University of Liverpool agrees to fully divest from fossil fuels by 2022

Fossil fuel companies make up 1.2 per cent of UoL’s investment potfolio


The University of Liverpool has committed to fully divesting from fossil fuels by 2022.

Yesterday, the university committed to selling its remaining £2.8m holdings in fossil fuel companies, which currently make up 1.2 per cent of UoL's investment portfolio.

The call for UoL to withdraw their remaining partial investments fossil fuels came following the introduction of an ethical investment policy last year. The policy committed the university to exclude companies deriving over 10 per cent of their revenue from thermal coal and tar sands.

Image may contain: Fashion, Text, Spire, Steeple, Clock Tower, Tower, Metropolis, Urban, City, Town, Downtown, Clothing, Apparel, Architecture, Building, Human, Person

Hannah Nguyen, Deputy President of the Guild said: "I am thrilled that the university has agreed to divest from this dirty industry.

"Full divestment is a huge win for the Fossil Free movement, and it’s all down to student activists at Liverpool who have campaigned tirelessly."

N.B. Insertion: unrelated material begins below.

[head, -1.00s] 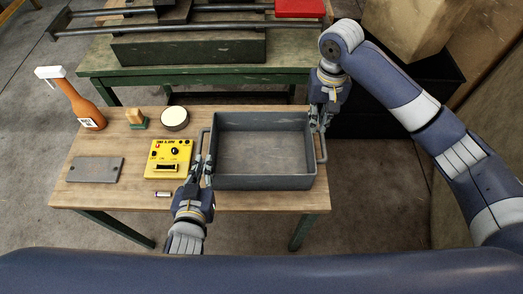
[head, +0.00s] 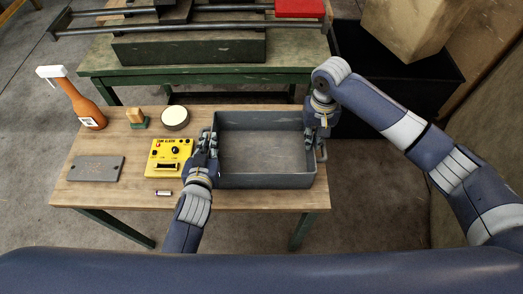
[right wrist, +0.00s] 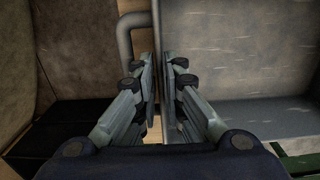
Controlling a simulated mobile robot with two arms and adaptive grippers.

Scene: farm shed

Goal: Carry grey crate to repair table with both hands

The Guild's Fossil Free campaign teamed up with Fossil Free Merseyside and Youth Strike 4 Climate to demand UoL stop profiting from the climate crisis.

Throughout the last academic year, the cause has gained significant support from clubs and sports societies alike.

A paper was submitted to UoL's investment sub committee on 22nd May which outlined the argument for full divestment.

Nicola Davies, the committee's Director of Finance said: “The case to reduce our investments in companies that derive significant revenues from fossil fuel extraction and production has increased with greater awareness of the impact of climate change."

Nguyen, who spearheaded the campaign said in a previous interview with The Liverpool Tab: "There are people on the front line of fossil fuel extraction projects suffering at the hands of fossil fuel companies.

"People in the global south are disproportionately affected by climate change and are generally the least responsible because their contribution to emissions is so low."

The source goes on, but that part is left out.